Dernier exemple, je lis Kubrick-Ciment, et le critique (avec qui je partage pas mal de goût, mais ça n’excuse pas la connerie) explique que Kubrick tire certains de ses thèmes de ses origines juives d’Europe centrale… et il poursuit en plus en disant que les cinéastes protestants ou catholiques s’intéressent plus à ça ou à ça… Oui, OK, si la notion d’auteurs, c’est se contenter de faire du racisme légitimé par une sorte d’atavisme psychanalytique, on touche vraiment le fond du fond. Fuller était juif et soldat, tu parles, il pourrait faire des films publicitaires, le bonhomme il a la bio idéale qui donnera un sens à toute sa filmo. La notion d’auteur, c’est comme la psychanalyse (ou Nolan, les conspis ou le mystère des trous dans les beignets) : si ça marche tant, c’est que tout le monde peut fournir son interprétation en forçant des connexions de différents machins sans qu’il soit possible, jamais, d’en fournir la preuve.

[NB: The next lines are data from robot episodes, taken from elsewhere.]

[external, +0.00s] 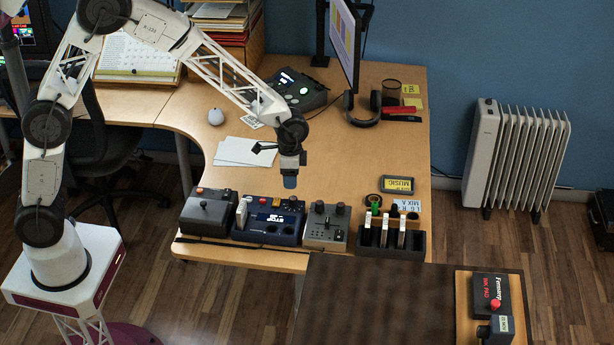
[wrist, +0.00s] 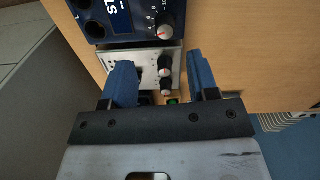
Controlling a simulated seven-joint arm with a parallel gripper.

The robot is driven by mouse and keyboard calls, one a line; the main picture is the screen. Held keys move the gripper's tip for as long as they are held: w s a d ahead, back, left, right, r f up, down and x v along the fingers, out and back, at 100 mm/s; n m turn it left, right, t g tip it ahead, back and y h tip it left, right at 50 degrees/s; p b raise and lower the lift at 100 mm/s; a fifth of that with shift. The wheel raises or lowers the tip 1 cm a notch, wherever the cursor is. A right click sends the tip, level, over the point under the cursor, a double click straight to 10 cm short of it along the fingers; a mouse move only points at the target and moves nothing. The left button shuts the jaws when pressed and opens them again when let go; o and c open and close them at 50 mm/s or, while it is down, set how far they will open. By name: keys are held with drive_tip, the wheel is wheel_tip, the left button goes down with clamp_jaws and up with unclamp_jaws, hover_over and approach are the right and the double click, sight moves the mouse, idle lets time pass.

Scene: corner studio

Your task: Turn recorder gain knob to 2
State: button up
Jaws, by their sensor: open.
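A dark blue device (external: 270,220) with a small display and large white letters stands at the desk's front edge, likely the recorder. In the wrist view the blue device (wrist: 125,27) is at the top, partly cut off. It bears a dark knob (wrist: 167,25) with a numbered scale around it; its exact setting is too small to read. My gripper (external: 290,183) hangs pointing down above the desk, behind the row of devices. In the wrist view its blue fingers (wrist: 161,66) are apart with nothing held between them; the blue device's knob lies beyond the fingertips.
A grey box (external: 325,227) with knobs stands right of the blue device; its knobs (wrist: 165,74) show between my fingers. A black slotted holder (external: 391,243) is further right. Desk behind the row is mostly clear.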

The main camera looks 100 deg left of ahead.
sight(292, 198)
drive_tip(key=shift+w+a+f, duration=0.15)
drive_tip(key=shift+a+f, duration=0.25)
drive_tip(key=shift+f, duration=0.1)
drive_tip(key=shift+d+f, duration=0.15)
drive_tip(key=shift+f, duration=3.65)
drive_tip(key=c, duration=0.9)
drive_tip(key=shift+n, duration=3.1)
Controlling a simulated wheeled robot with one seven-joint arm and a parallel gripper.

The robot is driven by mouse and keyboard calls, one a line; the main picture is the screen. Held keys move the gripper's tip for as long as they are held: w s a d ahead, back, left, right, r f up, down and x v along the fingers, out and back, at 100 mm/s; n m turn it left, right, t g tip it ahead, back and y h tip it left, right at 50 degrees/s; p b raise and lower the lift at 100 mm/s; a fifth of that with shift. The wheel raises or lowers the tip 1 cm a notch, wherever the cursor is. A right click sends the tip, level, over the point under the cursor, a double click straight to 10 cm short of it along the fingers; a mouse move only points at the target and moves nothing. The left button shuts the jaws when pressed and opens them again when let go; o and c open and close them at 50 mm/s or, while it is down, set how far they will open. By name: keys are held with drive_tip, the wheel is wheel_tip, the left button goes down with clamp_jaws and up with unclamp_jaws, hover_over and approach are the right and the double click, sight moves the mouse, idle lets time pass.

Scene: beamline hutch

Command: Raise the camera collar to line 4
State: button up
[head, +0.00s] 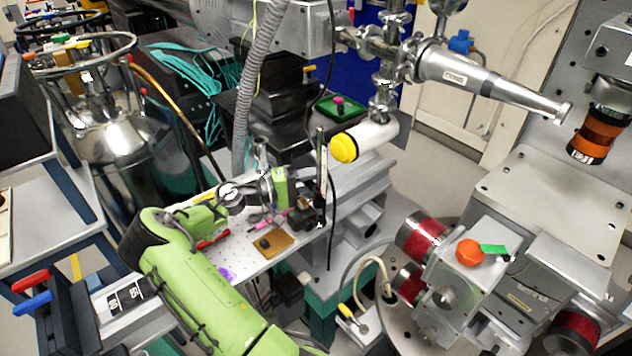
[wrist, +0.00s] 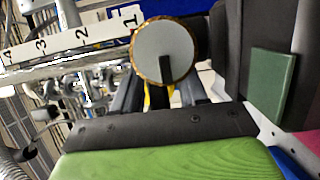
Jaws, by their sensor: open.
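The upright post (head: 322,160) stands near the middle of the head view. Its white scale strip (wrist: 62,42) shows lines 1 to 4 in the wrist view, running sideways. The camera collar (head: 302,219) is a small dark piece low on the post in the head view. In the wrist view a round grey face with a copper rim (wrist: 165,52), seemingly part of the collar, sits beside the number 1. My gripper (head: 291,203) is close to the collar. In the wrist view its dark fingers (wrist: 162,92) are apart below the round face. I cannot tell whether they touch it.
A perforated bench plate (head: 240,252) under my arm carries a brown pad (head: 273,242) and small tools. A white cylinder with a yellow cap (head: 365,141) hangs just right of the post. A ribbed grey hose (head: 255,90) and a thin black cable pass close by.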

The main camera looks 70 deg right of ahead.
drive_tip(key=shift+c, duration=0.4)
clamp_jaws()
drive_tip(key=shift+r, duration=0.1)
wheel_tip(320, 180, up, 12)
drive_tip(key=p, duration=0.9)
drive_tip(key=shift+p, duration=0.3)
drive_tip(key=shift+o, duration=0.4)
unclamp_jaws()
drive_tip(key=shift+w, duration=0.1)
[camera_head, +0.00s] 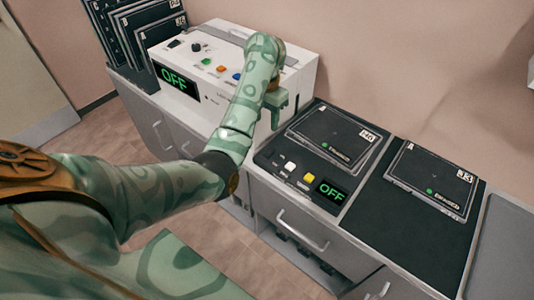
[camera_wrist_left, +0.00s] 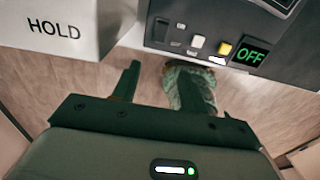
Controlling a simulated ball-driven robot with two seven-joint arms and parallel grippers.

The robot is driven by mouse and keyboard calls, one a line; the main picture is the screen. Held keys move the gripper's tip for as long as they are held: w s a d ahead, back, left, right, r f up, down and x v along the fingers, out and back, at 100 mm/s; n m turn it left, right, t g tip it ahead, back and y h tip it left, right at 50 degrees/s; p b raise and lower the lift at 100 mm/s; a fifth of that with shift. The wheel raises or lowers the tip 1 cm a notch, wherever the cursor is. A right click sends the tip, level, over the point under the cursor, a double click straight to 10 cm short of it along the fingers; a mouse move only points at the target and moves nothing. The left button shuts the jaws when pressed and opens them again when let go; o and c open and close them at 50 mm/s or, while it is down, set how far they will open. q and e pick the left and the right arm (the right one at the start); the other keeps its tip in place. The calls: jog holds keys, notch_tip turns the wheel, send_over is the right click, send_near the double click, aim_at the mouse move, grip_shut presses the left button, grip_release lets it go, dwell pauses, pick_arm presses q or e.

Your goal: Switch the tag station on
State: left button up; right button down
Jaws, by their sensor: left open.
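A dark station (camera_head: 268,158) with a white button (camera_head: 290,166), a yellow button (camera_head: 309,178) and a green OFF display (camera_head: 331,192) is set in the counter. No name on it is readable, so I cannot tell for sure that it is the tag station. The left wrist view also shows its yellow button (camera_wrist_left: 225,48) and OFF display (camera_wrist_left: 251,56) at top right. My left gripper (camera_head: 276,112) is open and empty, above the gap between this station and the white machine, apart from the buttons. My right gripper is not in view.
A white machine (camera_head: 300,80) with its own OFF display (camera_head: 174,80) and coloured buttons stands left of the station, partly hidden by my left arm. Dark plates (camera_head: 334,138) marked with green lights lie on the counter. Framed panels (camera_head: 150,30) stand at the back left.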

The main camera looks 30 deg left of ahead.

Suffit de balancer des théories ou des interprétations dans le vent, et voilà, plus c’est beau, ou gros, plus ça sera repris. Trouver la marque de la Shoah dans tous les films de Kubrick, oui, c’est possible… Je n’ose même pas savoir ce qu’ils inventent pour Fuller, mais je fais confiance à leur imagination. Et si la perruque de la pute dans The Naked Kiss, ce n’était pas… une sorte de « helmet », tiens ? Mais oui, c’est évident ! La thématique du casque de soldat ! Elle le met pour protéger son innocence, sa fragilité !… Et au fond, est-ce que nous ne nous baladons pas tous avec des masques et des casques sur la tête ? Mais de quoi ou de qui avons-nous peur ?! De McCarthy, oui, c’est ça, Fuller dénonce le maccarthysme ! Quel génie ! quel génie !…

Shock Corridor… hum, qui sont les fous ?!